» **DO THIS**: Extract every line below that contains the word "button".

· · · · · · ·

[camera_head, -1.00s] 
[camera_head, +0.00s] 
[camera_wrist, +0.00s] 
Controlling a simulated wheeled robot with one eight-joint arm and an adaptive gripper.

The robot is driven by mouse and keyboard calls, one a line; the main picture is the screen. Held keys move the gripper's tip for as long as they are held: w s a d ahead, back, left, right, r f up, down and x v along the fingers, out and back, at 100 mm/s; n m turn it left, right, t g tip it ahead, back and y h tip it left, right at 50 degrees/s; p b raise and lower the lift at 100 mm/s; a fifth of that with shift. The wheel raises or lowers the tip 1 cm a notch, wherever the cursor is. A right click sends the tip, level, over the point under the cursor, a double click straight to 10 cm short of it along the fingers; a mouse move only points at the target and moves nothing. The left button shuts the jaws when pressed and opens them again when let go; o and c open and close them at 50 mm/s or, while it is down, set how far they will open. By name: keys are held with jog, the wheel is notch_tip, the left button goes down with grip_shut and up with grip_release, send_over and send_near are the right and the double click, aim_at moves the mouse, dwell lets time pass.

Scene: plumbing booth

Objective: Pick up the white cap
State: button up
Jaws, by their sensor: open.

· · · · · · ·

» **EXERCISE ANSWER**:
The robot is driven by mouse and keyboard calls, one a line; the main picture is the screen. Held keys move the gripper's tip for as long as they are held: w s a d ahead, back, left, right, r f up, down and x v along the fingers, out and back, at 100 mm/s; n m turn it left, right, t g tip it ahead, back and y h tip it left, right at 50 degrees/s; p b raise and lower the lift at 100 mm/s; a fifth of that with shift. The wheel raises or lowers the tip 1 cm a notch, wherever the cursor is. A right click sends the tip, level, over the point under the cursor, a double click straight to 10 cm short of it along the fingers; a mouse move only points at the target and moves nothing. The left button shuts the jaws when pressed and opens them again when let go; o and c open and close them at 50 mm/s or, while it is down, set how far they will open. By name: keys are held with jog, the wheel is notch_tip, the left button goes down with grip_shut and up with grip_release, send_over and send_near are the right and the double click, aim_at moves the mouse, dwell lets time pass.
State: button up

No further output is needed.